Entries from a robot dataset:
┄┄┄┄┄┄┄┄┄┄
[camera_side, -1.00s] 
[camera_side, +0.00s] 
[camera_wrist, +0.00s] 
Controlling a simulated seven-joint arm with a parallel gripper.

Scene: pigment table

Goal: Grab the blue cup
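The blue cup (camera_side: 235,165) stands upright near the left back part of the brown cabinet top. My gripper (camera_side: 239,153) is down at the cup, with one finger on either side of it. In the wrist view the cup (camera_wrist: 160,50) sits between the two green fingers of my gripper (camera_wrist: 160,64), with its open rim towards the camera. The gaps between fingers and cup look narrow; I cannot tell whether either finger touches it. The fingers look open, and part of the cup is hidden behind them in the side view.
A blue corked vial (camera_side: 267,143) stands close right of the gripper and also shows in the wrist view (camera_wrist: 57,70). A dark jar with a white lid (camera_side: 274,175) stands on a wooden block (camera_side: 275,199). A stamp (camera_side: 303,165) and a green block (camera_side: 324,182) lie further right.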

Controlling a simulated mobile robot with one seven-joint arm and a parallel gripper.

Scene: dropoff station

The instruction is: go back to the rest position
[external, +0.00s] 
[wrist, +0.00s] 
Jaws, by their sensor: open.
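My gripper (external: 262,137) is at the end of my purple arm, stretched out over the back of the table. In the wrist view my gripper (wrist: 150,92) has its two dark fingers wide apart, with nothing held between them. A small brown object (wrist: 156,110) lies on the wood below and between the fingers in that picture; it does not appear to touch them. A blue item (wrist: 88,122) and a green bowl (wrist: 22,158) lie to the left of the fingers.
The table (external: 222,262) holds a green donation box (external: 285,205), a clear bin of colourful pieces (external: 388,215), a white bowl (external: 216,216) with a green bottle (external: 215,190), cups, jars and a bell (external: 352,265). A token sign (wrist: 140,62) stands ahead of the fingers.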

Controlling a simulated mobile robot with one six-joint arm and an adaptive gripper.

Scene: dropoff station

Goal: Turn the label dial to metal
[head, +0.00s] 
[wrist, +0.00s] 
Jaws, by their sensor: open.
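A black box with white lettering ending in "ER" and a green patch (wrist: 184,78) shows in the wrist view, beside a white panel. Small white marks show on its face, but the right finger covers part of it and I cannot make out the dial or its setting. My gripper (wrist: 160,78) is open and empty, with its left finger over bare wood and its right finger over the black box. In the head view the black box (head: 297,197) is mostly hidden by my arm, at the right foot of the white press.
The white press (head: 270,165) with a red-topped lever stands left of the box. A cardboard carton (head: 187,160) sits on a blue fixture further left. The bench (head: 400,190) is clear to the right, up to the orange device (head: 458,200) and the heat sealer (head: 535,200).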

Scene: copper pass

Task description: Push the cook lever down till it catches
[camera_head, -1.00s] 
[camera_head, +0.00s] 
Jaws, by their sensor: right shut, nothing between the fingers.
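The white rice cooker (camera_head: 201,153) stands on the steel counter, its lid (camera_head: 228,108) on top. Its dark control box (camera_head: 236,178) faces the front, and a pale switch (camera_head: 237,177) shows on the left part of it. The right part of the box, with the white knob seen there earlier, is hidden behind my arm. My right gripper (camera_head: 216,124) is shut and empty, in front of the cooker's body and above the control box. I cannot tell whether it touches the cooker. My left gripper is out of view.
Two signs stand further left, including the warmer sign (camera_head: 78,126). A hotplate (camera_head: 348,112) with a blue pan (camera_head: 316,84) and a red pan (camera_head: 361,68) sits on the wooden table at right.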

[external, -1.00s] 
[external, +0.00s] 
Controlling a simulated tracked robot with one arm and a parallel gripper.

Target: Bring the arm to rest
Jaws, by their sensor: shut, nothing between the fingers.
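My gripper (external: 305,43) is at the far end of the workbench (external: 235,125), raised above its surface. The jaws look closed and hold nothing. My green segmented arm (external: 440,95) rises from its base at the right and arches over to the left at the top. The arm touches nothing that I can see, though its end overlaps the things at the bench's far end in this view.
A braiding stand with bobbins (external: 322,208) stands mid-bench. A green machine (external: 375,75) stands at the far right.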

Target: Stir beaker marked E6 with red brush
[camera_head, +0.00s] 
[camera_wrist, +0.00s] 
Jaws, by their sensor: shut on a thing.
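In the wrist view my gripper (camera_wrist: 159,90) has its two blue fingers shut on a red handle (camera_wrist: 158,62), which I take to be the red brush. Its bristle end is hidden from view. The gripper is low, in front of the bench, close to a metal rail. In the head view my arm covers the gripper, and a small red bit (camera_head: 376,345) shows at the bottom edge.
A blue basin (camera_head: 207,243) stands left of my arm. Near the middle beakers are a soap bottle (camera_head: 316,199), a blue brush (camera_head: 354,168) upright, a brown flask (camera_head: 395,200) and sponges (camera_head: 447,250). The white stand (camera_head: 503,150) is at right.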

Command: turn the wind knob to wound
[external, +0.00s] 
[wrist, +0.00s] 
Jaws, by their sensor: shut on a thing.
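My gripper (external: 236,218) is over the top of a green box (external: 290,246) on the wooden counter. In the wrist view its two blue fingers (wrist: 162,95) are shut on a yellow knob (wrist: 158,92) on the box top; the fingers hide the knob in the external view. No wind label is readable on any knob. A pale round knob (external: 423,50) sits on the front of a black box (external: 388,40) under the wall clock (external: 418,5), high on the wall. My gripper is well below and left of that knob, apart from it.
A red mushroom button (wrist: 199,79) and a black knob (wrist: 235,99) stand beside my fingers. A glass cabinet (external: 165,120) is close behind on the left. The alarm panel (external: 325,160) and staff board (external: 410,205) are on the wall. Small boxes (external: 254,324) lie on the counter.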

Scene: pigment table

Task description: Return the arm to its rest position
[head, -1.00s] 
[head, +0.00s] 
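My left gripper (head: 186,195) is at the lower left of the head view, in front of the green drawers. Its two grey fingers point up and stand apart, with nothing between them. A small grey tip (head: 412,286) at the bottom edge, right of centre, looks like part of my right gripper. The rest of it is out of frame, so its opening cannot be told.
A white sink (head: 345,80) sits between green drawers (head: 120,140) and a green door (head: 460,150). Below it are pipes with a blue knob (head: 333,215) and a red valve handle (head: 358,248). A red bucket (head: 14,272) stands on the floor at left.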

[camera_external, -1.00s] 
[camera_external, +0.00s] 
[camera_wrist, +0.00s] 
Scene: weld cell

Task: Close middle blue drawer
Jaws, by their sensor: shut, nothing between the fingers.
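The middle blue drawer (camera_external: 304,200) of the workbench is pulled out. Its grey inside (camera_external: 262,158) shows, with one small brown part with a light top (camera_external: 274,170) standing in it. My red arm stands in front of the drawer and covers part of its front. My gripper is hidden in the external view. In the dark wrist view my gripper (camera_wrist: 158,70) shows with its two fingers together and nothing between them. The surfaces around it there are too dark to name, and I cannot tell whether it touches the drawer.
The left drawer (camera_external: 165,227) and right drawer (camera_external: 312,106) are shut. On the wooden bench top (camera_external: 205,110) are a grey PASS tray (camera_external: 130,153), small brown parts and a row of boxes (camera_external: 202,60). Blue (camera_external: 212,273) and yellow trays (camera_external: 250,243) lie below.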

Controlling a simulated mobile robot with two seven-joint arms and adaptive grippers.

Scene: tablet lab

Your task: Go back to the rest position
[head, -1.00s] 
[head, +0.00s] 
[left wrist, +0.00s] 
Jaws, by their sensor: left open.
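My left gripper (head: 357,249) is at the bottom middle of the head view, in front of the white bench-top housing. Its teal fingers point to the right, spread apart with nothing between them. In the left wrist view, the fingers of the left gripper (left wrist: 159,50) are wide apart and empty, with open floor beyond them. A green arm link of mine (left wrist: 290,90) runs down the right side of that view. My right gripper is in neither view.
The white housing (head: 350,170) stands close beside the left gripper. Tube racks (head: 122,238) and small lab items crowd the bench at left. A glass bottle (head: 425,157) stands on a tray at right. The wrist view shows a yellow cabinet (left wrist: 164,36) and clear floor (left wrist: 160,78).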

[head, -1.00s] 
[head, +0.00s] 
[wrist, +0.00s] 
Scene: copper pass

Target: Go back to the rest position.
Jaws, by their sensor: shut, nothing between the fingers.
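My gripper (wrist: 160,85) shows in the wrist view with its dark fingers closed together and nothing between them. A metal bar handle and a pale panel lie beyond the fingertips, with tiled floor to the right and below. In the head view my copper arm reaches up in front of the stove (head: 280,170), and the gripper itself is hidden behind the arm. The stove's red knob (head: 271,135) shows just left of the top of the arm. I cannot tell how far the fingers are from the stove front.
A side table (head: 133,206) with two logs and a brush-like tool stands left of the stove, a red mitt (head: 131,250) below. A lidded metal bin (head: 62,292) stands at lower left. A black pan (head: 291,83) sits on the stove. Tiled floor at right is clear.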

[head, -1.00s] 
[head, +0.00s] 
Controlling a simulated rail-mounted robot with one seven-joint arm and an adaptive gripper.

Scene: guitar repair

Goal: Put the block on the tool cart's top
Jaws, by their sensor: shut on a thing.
┄┄┄┄┄┄┄┄┄┄
Set task:
Copy out every line from the material above in which the word "joint" appears.

Solved problem:
Controlling a simulated seven-joint arm with a parallel gripper.
Controlling a simulated mobile robot with one seven-joint arm and a parallel gripper.
Controlling a simulated mobile robot with one six-joint arm and an adaptive gripper.
Controlling a simulated mobile robot with two seven-joint arms and adaptive grippers.
Controlling a simulated rail-mounted robot with one seven-joint arm and an adaptive gripper.

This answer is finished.